Jelineks Text enstand ursprünglich anlässlich des Kirchenasyls in der Wiener Votivkirche, als im November und Dezember 2012 rund 60 Asylwerber das Gotteshaus besetzten. In der Hamburger St. Pauli Kirche wurde der gekürzte Text nun sehr lebendig. "Angst, Angst, Angst" riefen die Schauspieler und Flüchtlinge aus verschiedenen Ecken der Kirche und von der Empore herunter und fragten: "Wo werden wir übermorgen sein und danach? Wo?Wo?Wo?". Die Lesung konfrontierte die Besucher mit der Furcht und Ungewissheit, in der die Flüchtlinge leben müssen - mit ihrer Trauer um verlorene Freunde und Familienangehörige und ihrer der Hoffnung auf eine sichere Zukunft in Deutschland.

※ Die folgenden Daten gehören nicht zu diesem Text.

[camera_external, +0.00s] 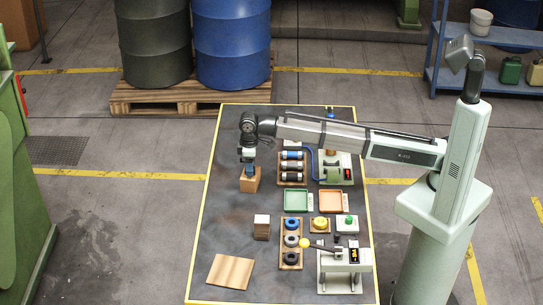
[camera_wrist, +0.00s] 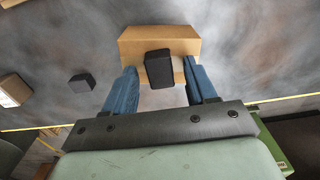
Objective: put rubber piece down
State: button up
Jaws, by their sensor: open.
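The rubber piece looks like a small black block (camera_wrist: 159,69) in the wrist view. It is between my fingers, over or on a light brown block (camera_wrist: 150,42); the exact contact is unclear. My gripper (camera_wrist: 160,78) has its blue fingers apart, with a visible gap on both sides of the black piece. In the external view my gripper (camera_external: 249,170) points down just above the brown block (camera_external: 250,183) on the left side of the table. The rubber piece cannot be made out there.
The dark table (camera_external: 222,220) has a yellow rim. A second dark block (camera_wrist: 81,83) shows in the wrist view. A wooden cube (camera_external: 262,229), a flat wooden board (camera_external: 231,272), a green tray (camera_external: 296,200), an orange tray (camera_external: 330,202) and a lever device (camera_external: 345,262) stand nearer the front and right.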

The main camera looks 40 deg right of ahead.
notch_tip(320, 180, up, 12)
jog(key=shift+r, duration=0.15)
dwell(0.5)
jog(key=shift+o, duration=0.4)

Auf der Flucht vor dem Bürgerkrieg in Libyen sind rund 300 Afrikaner in Hamburg gestrandet. 80 von ihnen bietet die Hamburger St. Pauli Kirche seit Juni eine Unterkunft. Einige wirkten bei der Urlesung aktiv mit, unter anderem auf Deutsch, Englisch und in ihren Muttersprachen. Auch Thalia Intendant Joachim Lux stellte sich auf die Bühne neben Flüchtling Andreas und übersetzte den Bericht von dessen lebensgefährlicher Flucht über das Mittelmeer nach Lampedusa.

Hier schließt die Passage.